Entries provided >>
==*==
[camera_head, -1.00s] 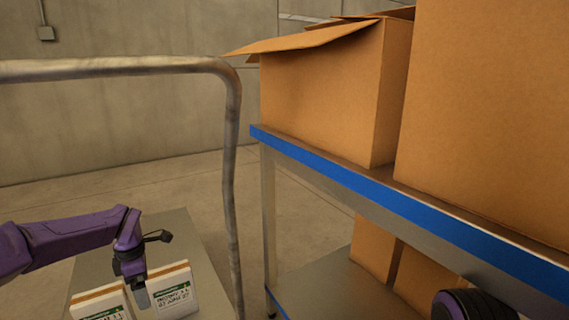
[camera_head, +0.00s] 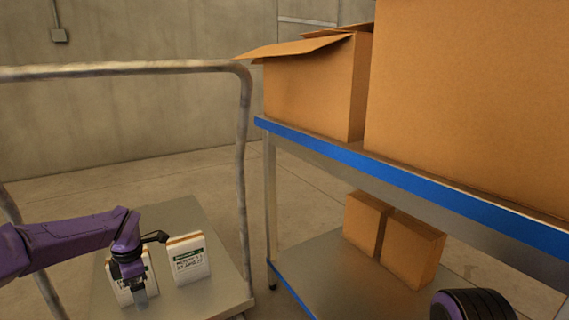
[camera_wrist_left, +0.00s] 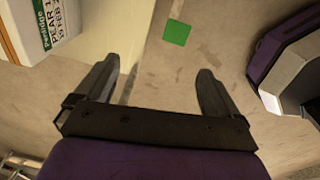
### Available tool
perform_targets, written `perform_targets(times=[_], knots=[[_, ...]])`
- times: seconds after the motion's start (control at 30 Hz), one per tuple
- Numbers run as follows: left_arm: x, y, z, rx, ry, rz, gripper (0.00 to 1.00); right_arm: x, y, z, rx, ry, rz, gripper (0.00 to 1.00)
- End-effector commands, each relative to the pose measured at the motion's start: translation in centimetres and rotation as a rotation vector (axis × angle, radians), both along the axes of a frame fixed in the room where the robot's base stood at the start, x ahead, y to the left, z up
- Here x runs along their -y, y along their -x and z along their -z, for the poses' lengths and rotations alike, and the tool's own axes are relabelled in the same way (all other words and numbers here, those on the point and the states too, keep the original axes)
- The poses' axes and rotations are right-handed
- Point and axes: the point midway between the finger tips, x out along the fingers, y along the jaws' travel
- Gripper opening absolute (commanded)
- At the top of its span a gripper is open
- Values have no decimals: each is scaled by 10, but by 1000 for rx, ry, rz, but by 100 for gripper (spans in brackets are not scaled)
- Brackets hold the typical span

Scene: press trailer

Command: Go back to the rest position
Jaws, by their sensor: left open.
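My left gripper (camera_head: 139,290) is at the end of the purple arm from the left, in front of the trailer bed (camera_head: 182,222). In the left wrist view my left gripper (camera_wrist_left: 157,88) shows two separated fingers with nothing between them. Two white labelled packs stand on the bed: the left pack (camera_head: 150,266) is partly hidden behind the gripper, and the right pack (camera_head: 190,265) stands clear. A pack (camera_wrist_left: 38,28) also shows at the upper left of the left wrist view. My right gripper is not in view.
The trailer's metal rail (camera_head: 243,150) rises beside the bed. A blue-edged shelf (camera_head: 340,153) holds an open carton (camera_head: 310,90) and a large carton (camera_head: 465,100). Small boxes (camera_head: 413,248) sit on the lower shelf (camera_head: 315,275). A green square (camera_wrist_left: 176,32) marks the floor.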

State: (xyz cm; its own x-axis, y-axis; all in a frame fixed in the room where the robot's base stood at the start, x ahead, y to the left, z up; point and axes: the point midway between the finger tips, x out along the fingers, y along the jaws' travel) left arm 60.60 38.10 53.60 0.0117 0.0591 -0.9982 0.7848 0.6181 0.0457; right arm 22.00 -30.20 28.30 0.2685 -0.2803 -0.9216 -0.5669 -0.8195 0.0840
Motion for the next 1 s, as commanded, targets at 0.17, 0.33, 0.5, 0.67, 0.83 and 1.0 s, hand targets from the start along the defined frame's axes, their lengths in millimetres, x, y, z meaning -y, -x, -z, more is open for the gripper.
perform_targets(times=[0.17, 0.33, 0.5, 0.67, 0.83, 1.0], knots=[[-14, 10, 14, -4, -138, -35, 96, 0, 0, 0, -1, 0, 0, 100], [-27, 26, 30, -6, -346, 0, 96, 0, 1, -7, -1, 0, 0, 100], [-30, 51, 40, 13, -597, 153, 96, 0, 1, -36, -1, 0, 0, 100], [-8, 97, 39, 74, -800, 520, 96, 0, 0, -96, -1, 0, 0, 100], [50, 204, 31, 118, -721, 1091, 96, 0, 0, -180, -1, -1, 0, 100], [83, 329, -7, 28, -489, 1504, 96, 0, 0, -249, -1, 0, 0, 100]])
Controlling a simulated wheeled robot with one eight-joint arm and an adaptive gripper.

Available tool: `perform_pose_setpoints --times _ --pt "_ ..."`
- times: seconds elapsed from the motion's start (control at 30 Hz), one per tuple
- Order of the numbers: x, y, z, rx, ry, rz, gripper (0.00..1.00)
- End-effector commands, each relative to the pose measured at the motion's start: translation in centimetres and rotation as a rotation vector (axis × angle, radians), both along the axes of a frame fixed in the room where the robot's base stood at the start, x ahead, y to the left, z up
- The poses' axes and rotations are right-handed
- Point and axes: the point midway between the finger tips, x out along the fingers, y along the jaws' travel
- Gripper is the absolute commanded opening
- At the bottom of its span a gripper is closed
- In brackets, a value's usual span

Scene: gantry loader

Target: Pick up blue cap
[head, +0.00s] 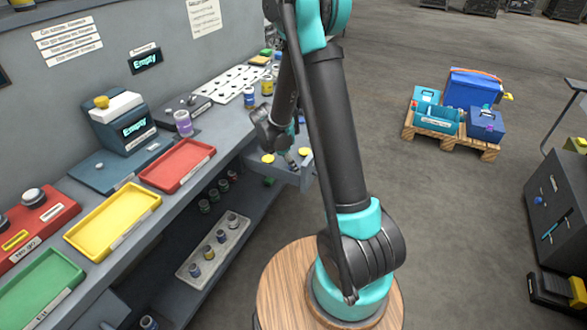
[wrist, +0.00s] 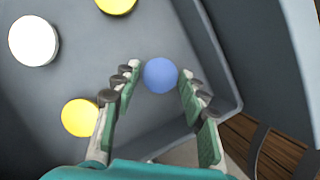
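The blue cap (wrist: 160,75) is a small round disc in a grey tray (wrist: 225,62) in the wrist view. It lies near the tray's right wall, in line with the gap between my fingertips. My gripper (wrist: 158,84) is open, with one green finger on each side of the cap. I cannot tell whether the fingertips touch it. In the head view my gripper (head: 291,160) points down into the tray at the end of the bench, and the blue cap cannot be made out there.
Yellow caps (wrist: 80,117) and a white cap (wrist: 33,40) lie in the same tray to the left. The tray's raised walls are close on the right. A bench with red (head: 178,163), yellow (head: 114,218) and green (head: 40,288) trays stands left in the head view.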

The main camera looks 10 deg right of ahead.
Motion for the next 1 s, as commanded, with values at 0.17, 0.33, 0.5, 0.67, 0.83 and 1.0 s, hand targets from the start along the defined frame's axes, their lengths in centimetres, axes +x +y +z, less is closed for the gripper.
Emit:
==*==
Filter the entries above down to the lines containing the word "Scene".

Result of the exercise >>
Scene: press trailer
Scene: gantry loader

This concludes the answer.